Moderated by the Rev. Edgar McCall, retired clergy member of Providence Presbytery, the SLPN consists of more than 350 members with a steering committee of 15 members. That committee met for two hours on Monday morning along with Luciano Kovacs, Global Ecumenical Liaison for the PC(USA), to share news and prayer requests they had received directly from partners over WhatsApp. SLPN members shared and prayed over stories of church leaders in the area as well as the evacuations of those served by partner nonprofits in south Lebanon to seek shelter and services in Beirut fearing future attacks in southern areas. Kovacs was also reaching out to Presbyterian Disaster Assistance to gather other requests for assistance before the group reconvenes in the coming days and weeks to plan and respond to needs.  
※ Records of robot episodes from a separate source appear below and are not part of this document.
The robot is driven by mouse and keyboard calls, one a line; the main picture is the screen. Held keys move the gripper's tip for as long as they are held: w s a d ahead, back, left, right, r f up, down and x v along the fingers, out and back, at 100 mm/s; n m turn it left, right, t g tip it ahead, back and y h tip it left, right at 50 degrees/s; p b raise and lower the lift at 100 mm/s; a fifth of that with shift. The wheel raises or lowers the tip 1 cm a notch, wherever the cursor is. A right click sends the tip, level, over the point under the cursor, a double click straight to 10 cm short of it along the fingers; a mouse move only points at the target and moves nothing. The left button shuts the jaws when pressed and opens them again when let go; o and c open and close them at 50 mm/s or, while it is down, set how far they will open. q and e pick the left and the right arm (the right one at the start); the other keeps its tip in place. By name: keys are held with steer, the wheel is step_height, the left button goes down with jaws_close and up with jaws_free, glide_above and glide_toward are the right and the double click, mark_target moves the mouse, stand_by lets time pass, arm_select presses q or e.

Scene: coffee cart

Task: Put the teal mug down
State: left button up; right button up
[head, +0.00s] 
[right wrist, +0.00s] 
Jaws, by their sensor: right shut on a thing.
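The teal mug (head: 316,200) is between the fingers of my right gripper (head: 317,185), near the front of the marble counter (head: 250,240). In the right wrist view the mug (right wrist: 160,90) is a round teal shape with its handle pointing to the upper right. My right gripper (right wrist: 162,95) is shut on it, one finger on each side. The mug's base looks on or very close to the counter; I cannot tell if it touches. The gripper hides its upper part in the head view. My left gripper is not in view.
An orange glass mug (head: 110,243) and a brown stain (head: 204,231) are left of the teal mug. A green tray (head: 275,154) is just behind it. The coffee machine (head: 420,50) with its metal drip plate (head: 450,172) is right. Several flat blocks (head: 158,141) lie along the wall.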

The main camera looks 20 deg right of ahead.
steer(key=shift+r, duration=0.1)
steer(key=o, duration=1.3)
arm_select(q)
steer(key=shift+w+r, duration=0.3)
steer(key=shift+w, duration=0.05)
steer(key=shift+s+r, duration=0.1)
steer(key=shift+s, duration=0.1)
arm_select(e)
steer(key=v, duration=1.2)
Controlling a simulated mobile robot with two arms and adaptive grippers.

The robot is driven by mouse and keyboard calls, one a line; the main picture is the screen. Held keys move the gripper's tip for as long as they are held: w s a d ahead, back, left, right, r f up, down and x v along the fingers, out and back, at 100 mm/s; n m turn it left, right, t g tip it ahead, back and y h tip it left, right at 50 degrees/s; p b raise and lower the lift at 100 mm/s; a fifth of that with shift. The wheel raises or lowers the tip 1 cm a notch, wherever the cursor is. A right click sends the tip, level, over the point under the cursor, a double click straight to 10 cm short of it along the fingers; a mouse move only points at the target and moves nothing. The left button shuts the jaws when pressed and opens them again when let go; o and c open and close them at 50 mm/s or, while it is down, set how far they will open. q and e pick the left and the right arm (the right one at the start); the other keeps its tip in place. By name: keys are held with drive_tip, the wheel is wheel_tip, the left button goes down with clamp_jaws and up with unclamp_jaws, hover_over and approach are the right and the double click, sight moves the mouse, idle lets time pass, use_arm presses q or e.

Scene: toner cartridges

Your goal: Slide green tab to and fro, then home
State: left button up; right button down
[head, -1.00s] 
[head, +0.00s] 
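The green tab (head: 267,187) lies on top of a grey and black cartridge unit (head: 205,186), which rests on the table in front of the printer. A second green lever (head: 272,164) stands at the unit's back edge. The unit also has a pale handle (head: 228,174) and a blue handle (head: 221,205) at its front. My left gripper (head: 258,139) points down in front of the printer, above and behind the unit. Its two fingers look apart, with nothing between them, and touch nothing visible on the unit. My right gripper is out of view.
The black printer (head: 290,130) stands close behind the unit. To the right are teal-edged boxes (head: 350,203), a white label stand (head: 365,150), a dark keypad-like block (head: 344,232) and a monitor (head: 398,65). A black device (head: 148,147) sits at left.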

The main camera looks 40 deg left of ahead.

The grief and chaos of uncertainty, separation and continued threat replaced the connection and warmth of just a few weeks before when eight members of SLPN visited a wide range of ministry partners of the PC(USA), both longstanding and new. Among the new was the Good Shepherd Church — a Christian Kurdish congregation newly connected to SLPN and comprised almost entirely of Syrian refugees, pastored by the Rev. Usama Alomar.  

“Such an amazing experience to be greeted warmly in four languages — Kurdish, Arabic, French and English — by another group of Christians, our siblings in Christ, who may not speak one another's language but share God's love through Christ,” Billie Sutter wrote in a recent reflection for the SLPN’s newsletter. 

The congregation is made up of Syrian refugees “who mainly make their living begging on the streets of Beirut, since the Lebanese government severely limits the jobs refugees can have,” Billie Sutter noted. Yet on a Wednesday evening, worshipers of all ages — “from babies to very senior grandparents” — arrived dressed in their Sunday best and lifted their voices to God in two languages, Kurdish and Arabic. 

The team, which consisted of members from the Presbytery of New York City, Wyoming Presbytery, New Castle Presbytery in Delaware as well as Eastminster, Providence and Cherokee presbyteries, also reconnected with longstanding partners of the PC(USA): the leadership of NESSL, the Reformed Christian denomination headquartered in Beirut and SLPN’s primary denominational partner; the Compassion Protestant Society (CPS), NESSL’s diaconal arm, which operates learning centers for Syrian refugee children in Lebanon; and the Near East School of Theology (NEST), the Protestant seminary training ministers and educators throughout the region. Kovacs expressed gratitude that the SLPN, as demonstrated through its January trip and its immediate response to this week's military action, “has the capacity, care and willingness to deepen the relationships, especially with local congregations.”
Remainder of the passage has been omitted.